The reason for this frustration is easily explained. “First off, you have Trump and Putin, who enjoy watching the world burning down,” the deputy mayor, Stefano Corradi, says as we walk past the Piazza Lenin. “Then you have Brexit, and scary people like Geert Wilders in the Netherlands and Marine Le Pen in France. Add the xenophobic Northern League and the anti-Euro Five Star Movement in Italy.
“It’s hard to sleep at night. The only positive thing was that the party was strong: we have a prime minister, we govern 15 out of 20 Italian regions. We had a vision for once. But we forgot that the centre left tends to indulge in a self-sabotaging behaviour.”

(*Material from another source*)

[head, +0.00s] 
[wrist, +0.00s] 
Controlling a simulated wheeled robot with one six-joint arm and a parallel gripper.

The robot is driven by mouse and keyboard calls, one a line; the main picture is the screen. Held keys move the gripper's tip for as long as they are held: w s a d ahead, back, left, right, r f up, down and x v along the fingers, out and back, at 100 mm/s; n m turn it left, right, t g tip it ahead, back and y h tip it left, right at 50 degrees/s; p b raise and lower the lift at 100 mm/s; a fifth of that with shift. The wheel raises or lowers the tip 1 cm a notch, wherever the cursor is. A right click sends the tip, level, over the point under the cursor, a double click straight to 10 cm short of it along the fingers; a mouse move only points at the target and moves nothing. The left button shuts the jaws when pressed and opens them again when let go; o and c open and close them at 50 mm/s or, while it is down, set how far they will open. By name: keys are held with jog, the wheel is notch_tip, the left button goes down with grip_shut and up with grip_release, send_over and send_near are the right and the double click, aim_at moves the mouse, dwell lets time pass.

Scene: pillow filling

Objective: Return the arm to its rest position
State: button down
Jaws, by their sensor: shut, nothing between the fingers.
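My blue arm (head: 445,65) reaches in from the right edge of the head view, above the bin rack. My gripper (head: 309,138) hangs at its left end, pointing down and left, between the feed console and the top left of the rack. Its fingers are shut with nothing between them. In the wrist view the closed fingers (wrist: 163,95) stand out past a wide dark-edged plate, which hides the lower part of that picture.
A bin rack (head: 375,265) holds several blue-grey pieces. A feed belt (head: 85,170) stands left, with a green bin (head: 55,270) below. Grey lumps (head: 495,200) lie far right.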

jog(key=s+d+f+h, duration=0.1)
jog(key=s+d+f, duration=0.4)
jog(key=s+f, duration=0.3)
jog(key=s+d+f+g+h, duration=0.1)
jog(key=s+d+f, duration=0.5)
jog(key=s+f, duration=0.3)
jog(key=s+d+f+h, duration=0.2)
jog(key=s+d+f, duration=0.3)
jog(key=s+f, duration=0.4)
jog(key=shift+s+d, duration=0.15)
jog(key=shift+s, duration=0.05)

In the days before February’s schism, the Democrats were ahead in the polls despite Renzi’s defeat in December’s constitutional referendum. The constant scandals around Rome’s mayor, Virginia Raggi, have diminished the popularity of Beppe Grillo’s Five Star Movement; and without Silvio Berlusconi, centre-right parties were polling in single digits. Yet it all changed in two days.
Even over a glass of wine, the deputy mayor looks disheartened. “There’s no clash of ideals, no alternative view of the party or back-up plan for the country,” Corradi says. “There’s only political opportunism: with a proportional system, defectors now have more possibilities to get re-elected in parliament. But what about us? What about the party? What are we supposed to say to comrades in town?”

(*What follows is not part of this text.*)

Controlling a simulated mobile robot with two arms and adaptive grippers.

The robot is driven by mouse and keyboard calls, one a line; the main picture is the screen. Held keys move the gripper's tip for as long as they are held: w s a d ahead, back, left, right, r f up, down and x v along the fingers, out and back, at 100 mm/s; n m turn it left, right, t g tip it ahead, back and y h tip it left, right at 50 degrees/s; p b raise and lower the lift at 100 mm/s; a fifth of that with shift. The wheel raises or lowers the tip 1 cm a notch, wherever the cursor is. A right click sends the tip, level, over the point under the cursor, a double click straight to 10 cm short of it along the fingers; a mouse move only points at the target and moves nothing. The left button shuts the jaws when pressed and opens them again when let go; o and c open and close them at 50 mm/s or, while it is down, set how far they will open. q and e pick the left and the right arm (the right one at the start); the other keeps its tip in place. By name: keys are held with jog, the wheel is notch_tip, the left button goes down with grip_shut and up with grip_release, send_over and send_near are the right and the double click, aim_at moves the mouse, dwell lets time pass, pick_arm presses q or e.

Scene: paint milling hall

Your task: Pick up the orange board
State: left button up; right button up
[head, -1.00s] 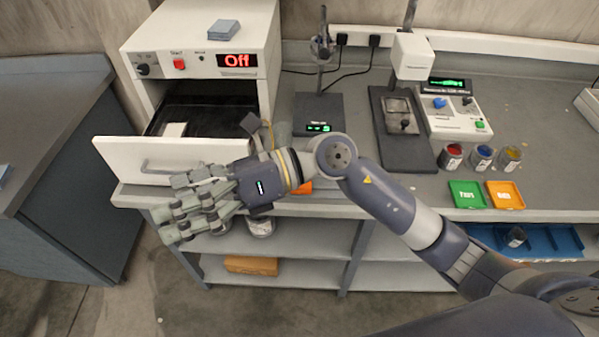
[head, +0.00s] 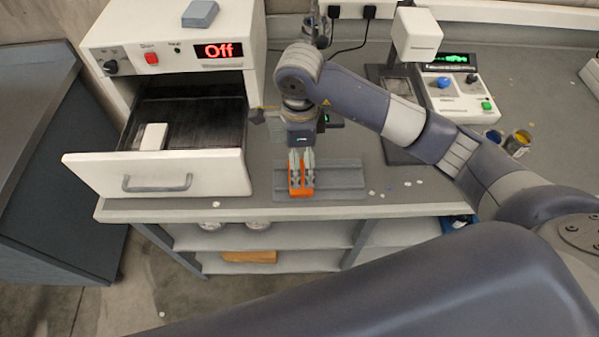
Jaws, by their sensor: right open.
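The orange board (head: 300,193) is a small narrow piece lying on a grey ribbed rack (head: 345,177) near the front edge of the bench. My right gripper (head: 301,178) points down from above, right over the orange board. Its fingers are open and cover much of the board's upper part. I cannot tell whether the fingers touch it. My left gripper is not in view.
A white oven (head: 180,28) reading "Off" stands left, its drawer (head: 155,175) pulled out beside the rack. A white stand-mounted device (head: 415,33) and a control box (head: 460,95) stand behind my right arm. Paint jars (head: 518,142) are at right.

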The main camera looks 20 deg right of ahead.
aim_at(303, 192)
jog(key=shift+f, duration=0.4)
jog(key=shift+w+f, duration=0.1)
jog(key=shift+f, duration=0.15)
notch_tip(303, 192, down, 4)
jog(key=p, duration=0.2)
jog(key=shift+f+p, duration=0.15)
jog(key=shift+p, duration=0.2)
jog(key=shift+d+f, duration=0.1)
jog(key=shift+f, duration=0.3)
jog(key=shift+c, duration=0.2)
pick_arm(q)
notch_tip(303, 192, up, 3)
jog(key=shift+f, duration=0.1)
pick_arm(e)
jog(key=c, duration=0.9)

Bedogni has only one suggestion: “We have to brace [ourselves] for impact and hope for the best.” Yet the chances of the Democratic Party surviving the split are small, especially after the recent announcement of a corruption investigation into Matteo Renzi’s father, Tiziano, and Italy’s sports minister, Luca Lotti. Whether Renzi can overcome the allegations to make a comeback in the forthcoming leadership election remains to be seen.
For now, the government is limping on with a weakened cabinet and a reduced majority, but will probably be forced to call an early election by the end of the year. Italy’s proportional representation system and a highly fragmented political environment will indeed be an obstacle to the next prime minister forming a stable coalition. And the chances are that the instability will push the country deeper into a spiral of economic stagnation and political instability.
When Silvio Berlusconi governed Italy, prime-time TV shows often portrayed the centre-left opposition as the sketch comedy character “Mr Tafazzi”, a confused mime artist who would beat his own privates with a wooden club. The parody outraged the post-communist intelligentsia, who dismissed the idea that they were self-referential and masochistic, but voters and viewers laughed at the farce and Silvio Berlusconi’s ratings soared.
Twenty years on, the Italian political landscape has changed “but [for] one tiny detail”, the deputy mayor confesses. “We are probably Mr Tafazzi after all.”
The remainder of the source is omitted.